• _Exercise instructions_: Identify the lines holding "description" and copy them.

• _Given entries_:

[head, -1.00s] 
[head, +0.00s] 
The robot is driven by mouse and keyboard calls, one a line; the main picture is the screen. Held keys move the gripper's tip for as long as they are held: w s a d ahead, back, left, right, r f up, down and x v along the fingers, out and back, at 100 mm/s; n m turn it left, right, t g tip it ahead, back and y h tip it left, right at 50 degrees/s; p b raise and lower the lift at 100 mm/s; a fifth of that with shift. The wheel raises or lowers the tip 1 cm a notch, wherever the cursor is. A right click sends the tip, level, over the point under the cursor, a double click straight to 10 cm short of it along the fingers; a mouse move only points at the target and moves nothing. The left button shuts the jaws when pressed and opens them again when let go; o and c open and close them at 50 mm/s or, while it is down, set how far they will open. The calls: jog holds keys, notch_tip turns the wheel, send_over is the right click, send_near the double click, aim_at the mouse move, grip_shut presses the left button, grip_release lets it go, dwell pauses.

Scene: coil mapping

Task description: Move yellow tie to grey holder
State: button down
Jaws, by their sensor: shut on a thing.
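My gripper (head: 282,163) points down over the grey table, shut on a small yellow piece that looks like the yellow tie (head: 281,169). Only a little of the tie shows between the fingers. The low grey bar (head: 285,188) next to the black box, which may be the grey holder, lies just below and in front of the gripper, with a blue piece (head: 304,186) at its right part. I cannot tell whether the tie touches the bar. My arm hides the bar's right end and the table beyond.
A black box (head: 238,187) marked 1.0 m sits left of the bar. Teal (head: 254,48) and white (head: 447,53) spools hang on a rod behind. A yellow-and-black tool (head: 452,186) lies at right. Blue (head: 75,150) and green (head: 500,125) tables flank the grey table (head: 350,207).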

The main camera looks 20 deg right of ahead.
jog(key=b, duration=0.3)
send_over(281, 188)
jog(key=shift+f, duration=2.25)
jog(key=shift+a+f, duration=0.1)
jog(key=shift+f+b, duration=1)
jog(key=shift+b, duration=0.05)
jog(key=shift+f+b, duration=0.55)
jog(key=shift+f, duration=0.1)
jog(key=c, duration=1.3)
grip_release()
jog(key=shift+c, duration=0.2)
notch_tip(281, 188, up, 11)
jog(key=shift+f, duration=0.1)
* * *
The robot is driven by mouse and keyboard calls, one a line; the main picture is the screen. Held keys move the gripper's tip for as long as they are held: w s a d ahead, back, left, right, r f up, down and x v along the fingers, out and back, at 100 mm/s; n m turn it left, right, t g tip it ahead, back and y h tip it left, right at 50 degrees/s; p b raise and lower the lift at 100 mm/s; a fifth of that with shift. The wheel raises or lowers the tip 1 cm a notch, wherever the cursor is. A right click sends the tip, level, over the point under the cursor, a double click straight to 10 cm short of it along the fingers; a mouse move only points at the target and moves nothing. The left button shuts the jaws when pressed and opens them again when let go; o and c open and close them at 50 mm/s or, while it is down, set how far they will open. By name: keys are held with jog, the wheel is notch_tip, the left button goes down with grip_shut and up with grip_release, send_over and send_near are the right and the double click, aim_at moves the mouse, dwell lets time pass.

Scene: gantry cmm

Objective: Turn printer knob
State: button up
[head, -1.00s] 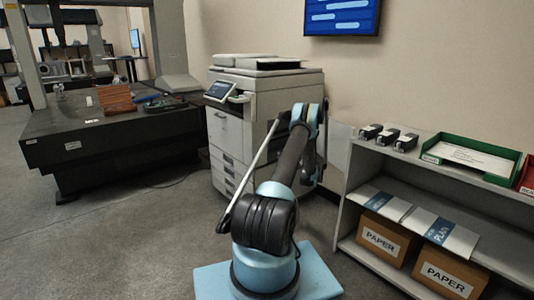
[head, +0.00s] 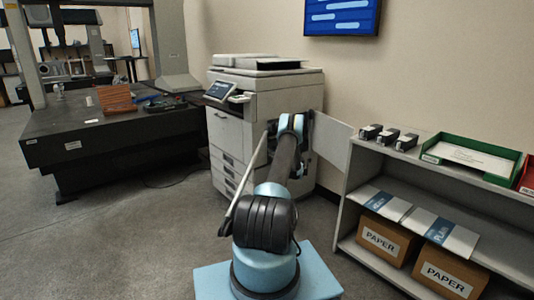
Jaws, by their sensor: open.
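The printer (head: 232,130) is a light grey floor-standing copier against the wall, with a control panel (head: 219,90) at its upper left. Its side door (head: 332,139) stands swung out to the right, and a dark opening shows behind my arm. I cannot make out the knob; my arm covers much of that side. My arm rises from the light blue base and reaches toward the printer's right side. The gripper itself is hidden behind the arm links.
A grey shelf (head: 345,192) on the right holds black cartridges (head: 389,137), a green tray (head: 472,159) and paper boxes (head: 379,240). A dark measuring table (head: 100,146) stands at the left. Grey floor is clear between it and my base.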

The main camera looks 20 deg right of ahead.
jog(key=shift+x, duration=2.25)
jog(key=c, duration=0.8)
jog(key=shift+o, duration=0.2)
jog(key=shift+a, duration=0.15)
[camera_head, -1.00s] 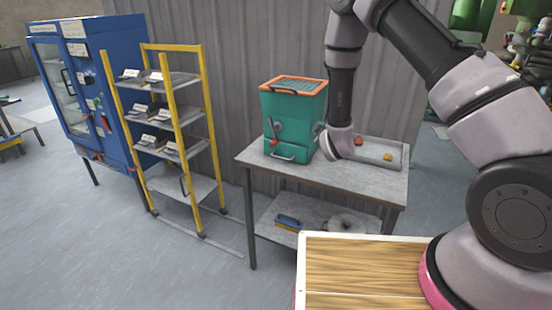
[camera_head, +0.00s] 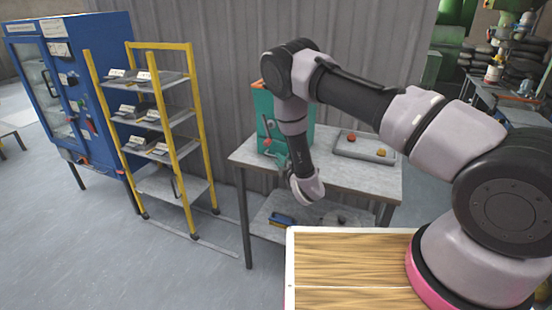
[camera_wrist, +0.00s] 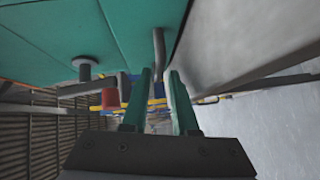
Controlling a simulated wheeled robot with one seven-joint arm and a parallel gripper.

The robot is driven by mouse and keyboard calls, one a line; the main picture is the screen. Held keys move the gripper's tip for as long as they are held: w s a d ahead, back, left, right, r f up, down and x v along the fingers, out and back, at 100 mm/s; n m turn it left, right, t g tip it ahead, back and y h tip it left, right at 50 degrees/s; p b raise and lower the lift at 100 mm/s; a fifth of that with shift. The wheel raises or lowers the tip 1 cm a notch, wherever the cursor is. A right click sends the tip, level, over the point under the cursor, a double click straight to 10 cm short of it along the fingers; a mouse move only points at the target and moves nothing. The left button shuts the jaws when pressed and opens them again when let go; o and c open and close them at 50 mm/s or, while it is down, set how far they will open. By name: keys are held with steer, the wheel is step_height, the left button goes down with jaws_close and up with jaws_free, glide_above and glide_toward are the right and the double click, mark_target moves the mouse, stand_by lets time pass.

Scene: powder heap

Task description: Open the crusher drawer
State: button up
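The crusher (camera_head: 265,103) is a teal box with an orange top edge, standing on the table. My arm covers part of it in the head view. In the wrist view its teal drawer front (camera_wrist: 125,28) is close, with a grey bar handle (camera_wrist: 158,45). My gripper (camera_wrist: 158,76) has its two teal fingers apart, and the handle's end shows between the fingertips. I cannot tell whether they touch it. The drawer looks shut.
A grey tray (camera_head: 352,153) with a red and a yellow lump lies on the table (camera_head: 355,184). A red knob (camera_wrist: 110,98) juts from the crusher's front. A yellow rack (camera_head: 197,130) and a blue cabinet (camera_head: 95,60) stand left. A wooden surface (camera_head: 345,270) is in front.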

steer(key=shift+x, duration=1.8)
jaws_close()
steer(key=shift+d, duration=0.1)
--
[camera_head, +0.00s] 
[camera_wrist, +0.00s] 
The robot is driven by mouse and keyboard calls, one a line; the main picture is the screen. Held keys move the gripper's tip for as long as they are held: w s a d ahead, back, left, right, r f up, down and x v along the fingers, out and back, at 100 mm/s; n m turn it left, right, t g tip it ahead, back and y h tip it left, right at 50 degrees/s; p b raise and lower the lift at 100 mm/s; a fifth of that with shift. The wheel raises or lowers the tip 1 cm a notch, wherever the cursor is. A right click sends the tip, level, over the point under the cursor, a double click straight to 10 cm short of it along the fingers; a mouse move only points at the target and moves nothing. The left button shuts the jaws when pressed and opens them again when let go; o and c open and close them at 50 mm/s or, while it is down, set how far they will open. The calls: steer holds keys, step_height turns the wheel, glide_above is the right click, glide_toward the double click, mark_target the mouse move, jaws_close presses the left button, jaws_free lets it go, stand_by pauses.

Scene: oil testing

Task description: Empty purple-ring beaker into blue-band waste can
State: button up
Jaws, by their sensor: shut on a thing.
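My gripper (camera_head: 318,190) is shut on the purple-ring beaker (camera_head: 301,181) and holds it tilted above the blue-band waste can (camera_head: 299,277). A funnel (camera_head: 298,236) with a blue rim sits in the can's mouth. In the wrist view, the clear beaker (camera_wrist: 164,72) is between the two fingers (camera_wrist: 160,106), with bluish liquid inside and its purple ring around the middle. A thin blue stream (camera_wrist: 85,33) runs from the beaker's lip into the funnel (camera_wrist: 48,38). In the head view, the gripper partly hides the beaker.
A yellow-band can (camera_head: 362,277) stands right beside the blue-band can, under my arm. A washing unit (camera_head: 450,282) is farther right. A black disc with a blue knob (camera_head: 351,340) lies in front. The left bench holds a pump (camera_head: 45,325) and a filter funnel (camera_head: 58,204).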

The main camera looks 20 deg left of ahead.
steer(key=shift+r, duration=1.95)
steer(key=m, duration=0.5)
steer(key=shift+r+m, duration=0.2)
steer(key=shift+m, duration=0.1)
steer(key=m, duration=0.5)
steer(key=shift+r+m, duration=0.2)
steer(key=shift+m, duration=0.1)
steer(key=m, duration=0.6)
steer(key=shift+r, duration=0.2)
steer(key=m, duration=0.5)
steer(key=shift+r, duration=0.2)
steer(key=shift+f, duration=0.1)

• _Written solution_:
Task description: Move yellow tie to grey holder
Task description: Open the crusher drawer
Task description: Empty purple-ring beaker into blue-band waste can

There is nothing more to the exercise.